Refactor test_mm_fp4.py

bkryu · bkryu · commit bc94c4cfe9d3 · 2025-10-29T00:16:10.000Z
diff --git a/tests/gemm/test_mm_fp4.py b/tests/gemm/test_mm_fp4.py
@@ -12,16 +12,7 @@
 from flashinfer.gemm import CUDNN_FP4_MXFP4_SM120_CUDNN_VERSION_ERROR
 
 
-# TODO: Consdier splitting this function up for the various backends
-@pytest.mark.parametrize("m", [1, 48, 128, 256, 512])
-@pytest.mark.parametrize("n", [128, 256, 512])
-@pytest.mark.parametrize("k", [128, 256, 512])
-@pytest.mark.parametrize("res_dtype", [torch.bfloat16, torch.float16])
-@pytest.mark.parametrize("backend", ["trtllm", "cudnn", "cutlass"])
-@pytest.mark.parametrize("use_128x4_sf_layout", [False, True])
-@pytest.mark.parametrize("auto_tuning", [False, True])
-@pytest.mark.parametrize("fp4_type", ["nvfp4", "mxfp4", "mxfp4_alpha"])
-def test_mm_fp4(
+def _test_mm_fp4(
     m, n, k, res_dtype, backend, use_128x4_sf_layout, auto_tuning, fp4_type
 ):
     use_nvfp4 = fp4_type == "nvfp4"
@@ -40,8 +31,8 @@ def test_mm_fp4(
             pytest.skip("trtllm gemm does not support SM110/SM120/SM121 GPUs.")
     if not use_128x4_sf_layout and backend != "trtllm":
         pytest.skip("Skipping test for non-trtllm fp4 with use_128x4_sf_layout=False")
-    if not use_nvfp4 and backend != "cudnn":
-        pytest.skip("mx_fp4 is only supported for cudnn backend")
+    if not use_nvfp4 and backend not in ["cudnn", "auto"]:
+        pytest.skip("mx_fp4 is only supported for cudnn and auto backends")
 
     input = torch.randn([m, k], device="cuda", dtype=torch.bfloat16)
     mat2 = torch.randn([n, k], device="cuda", dtype=torch.bfloat16)
@@ -103,19 +94,37 @@ def test_mm_fp4(
             pytest.fail(str(e))
 
 
+# TODO: Consdier splitting this function up for the various backends
+@pytest.mark.parametrize("m", [1, 48, 128, 256, 512])
+@pytest.mark.parametrize("n", [128, 256, 512])

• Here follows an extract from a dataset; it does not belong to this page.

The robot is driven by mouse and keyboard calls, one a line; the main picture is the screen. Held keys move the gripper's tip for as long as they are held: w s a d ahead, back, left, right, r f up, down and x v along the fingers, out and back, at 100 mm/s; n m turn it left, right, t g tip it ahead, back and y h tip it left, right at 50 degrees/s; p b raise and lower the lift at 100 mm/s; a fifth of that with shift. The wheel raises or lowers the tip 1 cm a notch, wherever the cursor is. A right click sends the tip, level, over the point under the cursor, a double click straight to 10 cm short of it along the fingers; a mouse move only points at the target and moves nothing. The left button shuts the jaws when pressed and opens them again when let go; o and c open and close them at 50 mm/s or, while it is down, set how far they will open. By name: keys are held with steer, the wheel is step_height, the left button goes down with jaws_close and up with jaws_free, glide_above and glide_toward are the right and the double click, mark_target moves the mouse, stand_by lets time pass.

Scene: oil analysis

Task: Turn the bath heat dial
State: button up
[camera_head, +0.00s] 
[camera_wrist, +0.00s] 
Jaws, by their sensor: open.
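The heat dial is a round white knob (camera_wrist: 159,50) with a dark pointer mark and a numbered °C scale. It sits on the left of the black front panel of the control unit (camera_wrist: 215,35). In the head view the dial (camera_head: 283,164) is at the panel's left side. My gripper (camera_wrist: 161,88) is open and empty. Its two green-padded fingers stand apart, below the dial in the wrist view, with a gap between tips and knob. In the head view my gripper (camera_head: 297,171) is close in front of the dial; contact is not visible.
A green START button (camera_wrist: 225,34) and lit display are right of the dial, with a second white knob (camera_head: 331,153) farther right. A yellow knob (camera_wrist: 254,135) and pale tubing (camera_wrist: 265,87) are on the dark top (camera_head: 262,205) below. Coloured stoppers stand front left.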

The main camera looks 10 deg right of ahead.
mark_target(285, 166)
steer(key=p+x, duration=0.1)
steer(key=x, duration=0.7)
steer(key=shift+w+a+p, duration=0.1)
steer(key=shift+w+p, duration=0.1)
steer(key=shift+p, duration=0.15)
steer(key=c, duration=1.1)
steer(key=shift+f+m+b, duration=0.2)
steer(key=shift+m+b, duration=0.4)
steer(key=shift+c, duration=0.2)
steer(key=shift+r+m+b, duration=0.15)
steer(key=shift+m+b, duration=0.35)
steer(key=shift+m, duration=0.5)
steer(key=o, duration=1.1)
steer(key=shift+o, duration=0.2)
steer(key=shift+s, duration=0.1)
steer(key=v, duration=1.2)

+@pytest.mark.parametrize("k", [128, 256, 512])
+@pytest.mark.parametrize("res_dtype", [torch.bfloat16, torch.float16])
+@pytest.mark.parametrize("backend", ["trtllm", "cudnn", "cutlass"])
+@pytest.mark.parametrize("use_128x4_sf_layout", [False, True])

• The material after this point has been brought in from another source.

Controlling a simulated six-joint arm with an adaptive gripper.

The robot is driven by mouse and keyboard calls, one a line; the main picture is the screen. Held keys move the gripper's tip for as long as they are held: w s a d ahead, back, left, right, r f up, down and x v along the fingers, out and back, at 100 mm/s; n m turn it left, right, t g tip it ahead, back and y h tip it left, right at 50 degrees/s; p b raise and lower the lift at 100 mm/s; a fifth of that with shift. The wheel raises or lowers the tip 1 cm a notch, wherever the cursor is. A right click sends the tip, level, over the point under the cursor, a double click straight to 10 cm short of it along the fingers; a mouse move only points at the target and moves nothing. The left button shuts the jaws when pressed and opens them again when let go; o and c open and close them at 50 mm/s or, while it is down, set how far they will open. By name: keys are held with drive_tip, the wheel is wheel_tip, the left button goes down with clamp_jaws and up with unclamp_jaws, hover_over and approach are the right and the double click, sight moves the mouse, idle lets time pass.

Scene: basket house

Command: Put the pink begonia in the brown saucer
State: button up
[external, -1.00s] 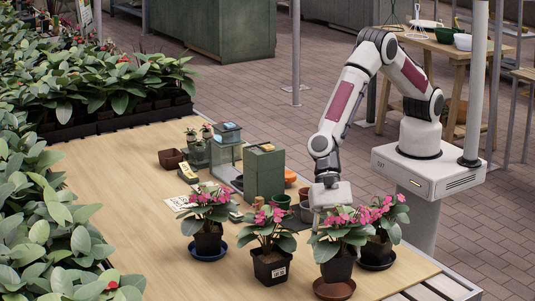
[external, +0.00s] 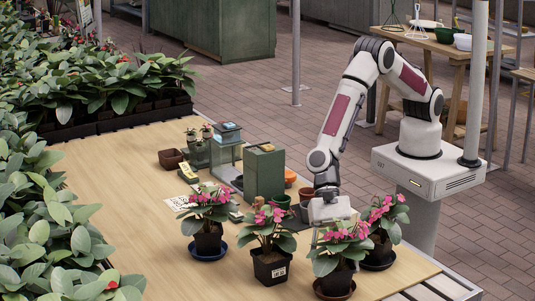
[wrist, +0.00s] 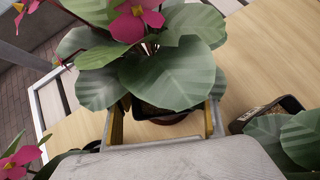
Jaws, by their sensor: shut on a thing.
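The pink begonia (external: 340,247) is upright in a dark square pot (external: 337,281) at the table's front right. My gripper (external: 328,222) is shut on this pot from behind, its fingertips hidden by leaves in the external view. In the wrist view my gripper (wrist: 164,112) has one finger on each side of the pot (wrist: 155,108), under broad leaves and pink flowers. The brown saucer (external: 320,292) lies directly under the pot, and its rim shows around the pot's base. I cannot tell whether the pot's bottom touches it.
Other pink begonias stand close by: one in a blue saucer (external: 207,250), one in a labelled pot (external: 270,268) to the left, and one on a dark saucer (external: 378,260) just right. Green boxes (external: 264,172) and small pots stand behind.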

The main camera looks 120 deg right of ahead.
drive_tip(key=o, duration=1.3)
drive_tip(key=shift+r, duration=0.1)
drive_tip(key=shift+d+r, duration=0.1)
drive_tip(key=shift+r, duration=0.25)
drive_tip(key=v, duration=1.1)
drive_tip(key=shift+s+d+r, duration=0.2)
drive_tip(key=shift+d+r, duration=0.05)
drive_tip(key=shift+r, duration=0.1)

+@pytest.mark.parametrize("auto_tuning", [False, True])
+@pytest.mark.parametrize("fp4_type", ["nvfp4", "mxfp4", "mxfp4_alpha"])
+def test_mm_fp4(
+    m, n, k, res_dtype, backend, use_128x4_sf_layout, auto_tuning, fp4_type
+):
+    # Non-auto backends
+    _test_mm_fp4(
+        m, n, k, res_dtype, backend, use_128x4_sf_layout, auto_tuning, fp4_type
+    )
+
+
 # Split tests for checking auto functionality
 @pytest.mark.parametrize("m", [1, 48, 256, 512])
 @pytest.mark.parametrize("n", [256, 512])

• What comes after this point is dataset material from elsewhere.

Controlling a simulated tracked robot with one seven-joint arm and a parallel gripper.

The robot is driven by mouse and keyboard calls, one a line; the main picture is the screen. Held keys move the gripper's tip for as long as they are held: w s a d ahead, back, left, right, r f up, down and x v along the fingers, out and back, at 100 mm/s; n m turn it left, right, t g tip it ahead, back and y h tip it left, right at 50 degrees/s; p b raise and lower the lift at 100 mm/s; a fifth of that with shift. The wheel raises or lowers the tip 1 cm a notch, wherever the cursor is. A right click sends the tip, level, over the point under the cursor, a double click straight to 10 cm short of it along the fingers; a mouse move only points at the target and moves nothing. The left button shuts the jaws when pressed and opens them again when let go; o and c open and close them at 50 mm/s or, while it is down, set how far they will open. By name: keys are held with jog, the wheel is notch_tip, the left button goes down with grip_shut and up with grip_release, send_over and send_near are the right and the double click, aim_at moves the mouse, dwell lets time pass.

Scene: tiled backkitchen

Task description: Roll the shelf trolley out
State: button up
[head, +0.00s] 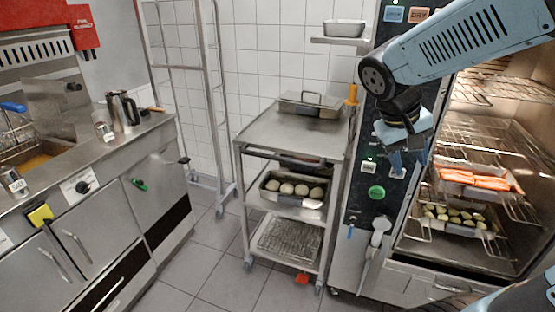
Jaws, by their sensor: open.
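The shelf trolley (245,190) is a steel cart with a flat top and two lower shelves, standing on castors in the middle against the tiled wall. A lidded metal pan (312,104) sits on its top. A dark tray of round dough pieces (293,188) is on the middle shelf and a wire rack (288,240) on the bottom one. A red tab (302,278) shows low at its front right. My gripper (410,170) is open, pointing down in front of the oven's control panel, right of the trolley and apart from it.
The open oven (470,150) at right holds loaded trays. A steel counter (95,170) with a fryer stands at left. A tall rack frame (185,95) stands behind, left of the trolley. Tiled floor (215,270) is clear between counter and trolley.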

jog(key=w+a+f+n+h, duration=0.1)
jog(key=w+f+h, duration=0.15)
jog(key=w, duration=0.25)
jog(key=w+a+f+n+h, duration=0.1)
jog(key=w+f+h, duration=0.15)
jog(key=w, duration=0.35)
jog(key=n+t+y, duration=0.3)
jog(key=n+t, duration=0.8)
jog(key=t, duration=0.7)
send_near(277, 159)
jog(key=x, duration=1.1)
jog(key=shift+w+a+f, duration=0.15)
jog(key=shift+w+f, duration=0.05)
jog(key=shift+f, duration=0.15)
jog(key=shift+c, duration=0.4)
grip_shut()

 @pytest.mark.parametrize("k", [256, 512])
 @pytest.mark.parametrize("res_dtype", [torch.bfloat16, torch.float16])
-@pytest.mark.parametrize("backend", ["auto"])
-@pytest.mark.parametrize("use_128x4_sf_layout", [False, True])
+@pytest.mark.parametrize("use_128x4_sf_layout", [True])
 @pytest.mark.parametrize("auto_tuning", [False, True])
 @pytest.mark.parametrize("fp4_type", ["nvfp4", "mxfp4", "mxfp4_alpha"])
 def test_mm_fp4_backend_auto(
-    m, n, k, res_dtype, backend, use_128x4_sf_layout, auto_tuning, fp4_type
+    m, n, k, res_dtype, use_128x4_sf_layout, auto_tuning, fp4_type
 ):
-    test_mm_fp4(m, n, k, res_dtype, "auto", use_128x4_sf_layout, auto_tuning, fp4_type)
+    # Some test cases for auto backend.
+    _test_mm_fp4(m, n, k, res_dtype, "auto", use_128x4_sf_layout, auto_tuning, fp4_type)
 
 
 if __name__ == "__main__":